Now don't get me wrong. I don't object to students doing these things if they're so inclined. I also wouldn't object to students who would oppose some of these things on the grounds that they are not the most effective use of our resources. There's nothing wrong with social activism. It's a perfectly legitimate way for university students to behave. I just don't want it to become a goal of the university that every students should do this.
And I certainly don't want my university to be taking a position on what kinds of activities are example of "good" citizenship and which ones might be bad. Do all members of the university community agree, for example, on the right kind of food that should be served in our cafeteria? Not in my experience. Some of the students who want to dictate what I can or can't eat in the cafeteria don't necessarily qualify as "good citizens" in my book.

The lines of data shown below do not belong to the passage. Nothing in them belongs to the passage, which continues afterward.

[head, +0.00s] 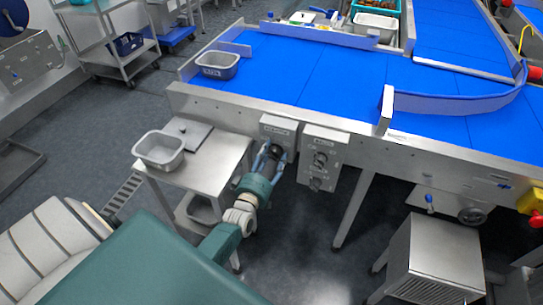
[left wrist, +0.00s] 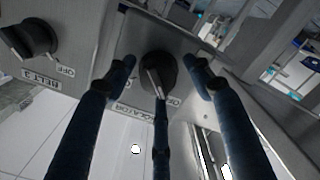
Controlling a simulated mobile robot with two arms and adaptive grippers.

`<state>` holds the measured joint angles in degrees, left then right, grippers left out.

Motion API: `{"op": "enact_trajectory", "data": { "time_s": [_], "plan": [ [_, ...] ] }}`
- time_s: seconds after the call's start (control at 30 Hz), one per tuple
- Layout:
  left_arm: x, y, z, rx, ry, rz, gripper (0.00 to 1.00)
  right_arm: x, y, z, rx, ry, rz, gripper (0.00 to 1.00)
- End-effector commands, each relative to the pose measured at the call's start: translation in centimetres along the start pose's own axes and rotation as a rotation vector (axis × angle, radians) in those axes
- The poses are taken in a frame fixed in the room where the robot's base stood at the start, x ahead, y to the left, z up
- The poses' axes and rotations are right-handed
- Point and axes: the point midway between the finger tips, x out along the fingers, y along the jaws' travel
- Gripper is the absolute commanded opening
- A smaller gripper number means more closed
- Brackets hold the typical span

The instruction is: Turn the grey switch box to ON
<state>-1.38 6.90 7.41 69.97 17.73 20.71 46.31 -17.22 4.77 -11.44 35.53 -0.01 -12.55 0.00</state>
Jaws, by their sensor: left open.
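The grey switch box (head: 278,124) is fixed to the front side of the conveyor frame, left of a second box. In the left wrist view, its face carries a round black knob (left wrist: 158,70) with a pale pointer line. An upside-down label there reads ISOLATOR. The small position marks beside the knob are not clearly legible. My left gripper (head: 271,153) is open in front of the box. In the left wrist view, its dark blue fingers (left wrist: 160,72) spread around the knob, with gaps at the sides. Contact by the lower finger is unclear. My right gripper is not in view.
A second grey box (head: 320,138) with two knobs hangs close to the right. A steel side table (head: 212,175) with a grey tub (head: 160,163) stands left of my arm. The blue conveyor belt (head: 330,75) lies above and behind. A steel cabinet (head: 437,250) stands lower right.

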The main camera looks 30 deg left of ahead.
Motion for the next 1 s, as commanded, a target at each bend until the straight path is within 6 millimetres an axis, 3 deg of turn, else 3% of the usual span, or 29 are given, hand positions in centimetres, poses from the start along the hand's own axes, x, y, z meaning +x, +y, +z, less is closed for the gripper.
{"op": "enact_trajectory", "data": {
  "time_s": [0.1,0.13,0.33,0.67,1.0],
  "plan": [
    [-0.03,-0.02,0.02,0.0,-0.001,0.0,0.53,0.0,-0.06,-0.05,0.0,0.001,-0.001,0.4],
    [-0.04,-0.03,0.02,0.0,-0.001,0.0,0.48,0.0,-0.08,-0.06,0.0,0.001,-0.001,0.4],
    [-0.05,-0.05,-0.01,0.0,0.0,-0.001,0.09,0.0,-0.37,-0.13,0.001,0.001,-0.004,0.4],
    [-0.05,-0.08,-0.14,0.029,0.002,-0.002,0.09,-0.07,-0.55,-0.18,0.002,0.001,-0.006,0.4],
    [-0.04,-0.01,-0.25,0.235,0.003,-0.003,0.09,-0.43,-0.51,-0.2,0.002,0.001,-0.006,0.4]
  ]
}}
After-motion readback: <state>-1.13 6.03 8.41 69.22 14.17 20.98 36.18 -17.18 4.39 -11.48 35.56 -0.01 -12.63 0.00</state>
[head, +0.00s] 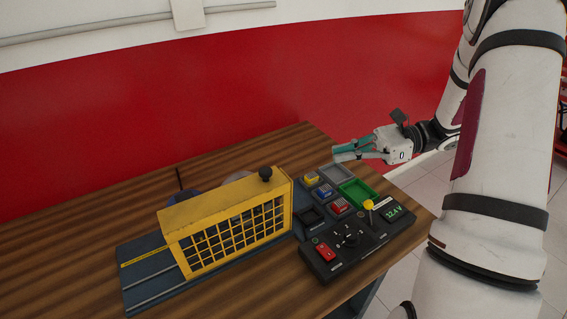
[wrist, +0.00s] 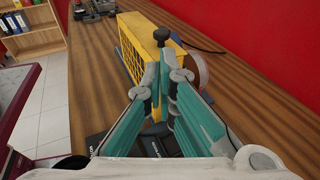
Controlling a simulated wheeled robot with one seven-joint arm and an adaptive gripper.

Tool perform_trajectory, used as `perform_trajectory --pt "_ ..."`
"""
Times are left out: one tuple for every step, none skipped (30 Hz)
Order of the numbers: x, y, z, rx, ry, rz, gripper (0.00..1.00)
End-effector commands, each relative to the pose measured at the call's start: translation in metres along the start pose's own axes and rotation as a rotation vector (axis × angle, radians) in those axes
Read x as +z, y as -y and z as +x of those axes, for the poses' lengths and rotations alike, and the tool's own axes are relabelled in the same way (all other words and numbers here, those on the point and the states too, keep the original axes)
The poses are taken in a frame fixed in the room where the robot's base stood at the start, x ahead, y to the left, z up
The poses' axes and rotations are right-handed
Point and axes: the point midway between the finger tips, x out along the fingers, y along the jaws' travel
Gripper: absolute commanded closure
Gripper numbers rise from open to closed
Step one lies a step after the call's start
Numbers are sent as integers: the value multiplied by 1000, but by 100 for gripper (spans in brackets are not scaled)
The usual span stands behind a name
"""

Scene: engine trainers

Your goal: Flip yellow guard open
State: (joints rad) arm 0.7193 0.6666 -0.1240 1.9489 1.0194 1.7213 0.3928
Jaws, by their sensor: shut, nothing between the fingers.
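The yellow guard (head: 225,220) is a box-like cover with a mesh front, standing on a dark blue base (head: 150,275) on the table. A black knob (head: 265,173) sits on its top at the right end. In the wrist view the guard (wrist: 133,45) is ahead of the fingers, with its knob (wrist: 161,36) just beyond the fingertips. My gripper (head: 335,153) is shut and empty, above the table's back right, to the right of the guard and apart from it. Its teal fingers (wrist: 164,75) hide part of the guard in the wrist view.
A black control panel (head: 350,240) with a red switch, a yellow knob and a green display stands right of the guard. Small coloured trays (head: 358,193) lie behind it. A red wall (head: 130,105) runs along the back. The table's left part (head: 60,240) is clear.

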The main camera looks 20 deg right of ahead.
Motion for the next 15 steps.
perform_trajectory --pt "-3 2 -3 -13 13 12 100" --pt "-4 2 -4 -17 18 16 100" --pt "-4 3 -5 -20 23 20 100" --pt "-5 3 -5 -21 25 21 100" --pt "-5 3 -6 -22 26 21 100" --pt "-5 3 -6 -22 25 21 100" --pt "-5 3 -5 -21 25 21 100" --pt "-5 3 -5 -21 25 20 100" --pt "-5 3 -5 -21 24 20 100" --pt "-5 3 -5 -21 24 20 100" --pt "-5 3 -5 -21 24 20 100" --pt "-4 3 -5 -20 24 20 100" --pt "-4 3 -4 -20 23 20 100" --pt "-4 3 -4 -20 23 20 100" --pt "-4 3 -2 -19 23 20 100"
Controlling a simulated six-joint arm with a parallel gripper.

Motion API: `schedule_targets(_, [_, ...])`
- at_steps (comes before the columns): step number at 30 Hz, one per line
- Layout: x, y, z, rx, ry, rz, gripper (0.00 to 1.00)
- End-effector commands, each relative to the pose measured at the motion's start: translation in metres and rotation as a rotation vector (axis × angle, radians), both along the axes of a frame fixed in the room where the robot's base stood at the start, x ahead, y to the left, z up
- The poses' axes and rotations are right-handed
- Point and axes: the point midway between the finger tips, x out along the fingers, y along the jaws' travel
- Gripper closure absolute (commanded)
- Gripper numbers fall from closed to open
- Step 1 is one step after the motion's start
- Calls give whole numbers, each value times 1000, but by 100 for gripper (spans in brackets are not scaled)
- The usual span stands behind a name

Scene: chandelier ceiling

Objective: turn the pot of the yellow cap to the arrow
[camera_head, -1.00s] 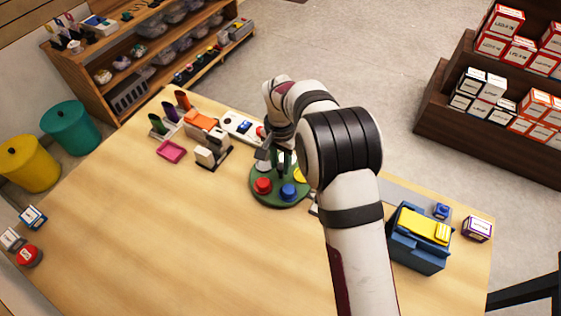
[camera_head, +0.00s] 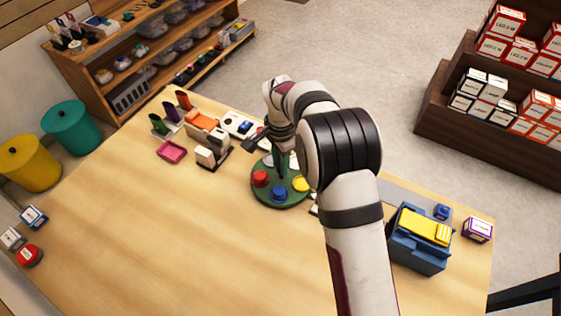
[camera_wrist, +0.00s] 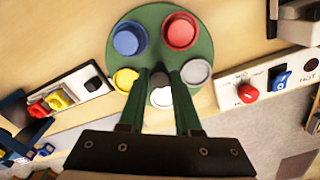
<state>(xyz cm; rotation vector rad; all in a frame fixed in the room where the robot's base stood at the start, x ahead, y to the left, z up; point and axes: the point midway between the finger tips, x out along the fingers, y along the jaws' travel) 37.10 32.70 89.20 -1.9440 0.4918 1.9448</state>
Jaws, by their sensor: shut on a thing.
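A round green turntable (camera_head: 262,195) stands on the table and carries several capped pots. The yellow cap (camera_head: 300,184) is at its right side in the head view and at its lower left in the wrist view (camera_wrist: 125,80). The blue cap (camera_head: 279,193) is at the front and the red cap (camera_head: 260,178) at the left. A grey cap (camera_wrist: 196,72) and a white one (camera_wrist: 161,97) also show in the wrist view. My gripper (camera_wrist: 164,72) points down at the turntable's middle, shut on its central part, which the fingers mostly hide. I cannot make out an arrow.
A blue box with a yellow top (camera_head: 425,226) stands at the right. A pink tray (camera_head: 171,151) and an orange-topped device (camera_head: 203,120) are at the left. The front table is clear.

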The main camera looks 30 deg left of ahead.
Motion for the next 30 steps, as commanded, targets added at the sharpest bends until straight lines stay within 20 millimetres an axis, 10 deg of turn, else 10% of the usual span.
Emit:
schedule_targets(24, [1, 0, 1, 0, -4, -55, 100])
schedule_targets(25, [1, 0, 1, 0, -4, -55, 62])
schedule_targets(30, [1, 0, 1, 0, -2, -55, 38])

The main problem is whether this form of activity should be valued higher than all other activities in the university. Should community involvement of students really be an important obligation of a university?
I believe that education is an important goal of a university. I like to think that what we're trying to do is to teach students how to think critically. If that makes them better citizens then I count that as a beneficial spin-off but not a primary goal. For all I know, teaching students to think for themselves might lead to severe disruptions in our current society and I'm not certain that would qualify as teaching students how to be "good citizens." Universities are often centers of social change as we saw during the civil rights movement and opposition to the war in Viet Nam.
Another reason for being suspicious of Prof. Stein's view is that she seems to be coming from a humanities/social science perspective. She's only thinking of students who are at university to study human culture in one way of another. It makes some sense that such students might direct their energies toward improving the human condition by direct engagement.
What about science students? We have more than 10,000 science students on campus. One could argue that their primary focus is on learning about the natural world. Should the university be directing resources toward training these students to become "good citizens" according to the criteria established by Janice Stein? Or, is the acquisition of knowledge for it's own sake going to lead in the long run to good citizens in a knowledge based economy?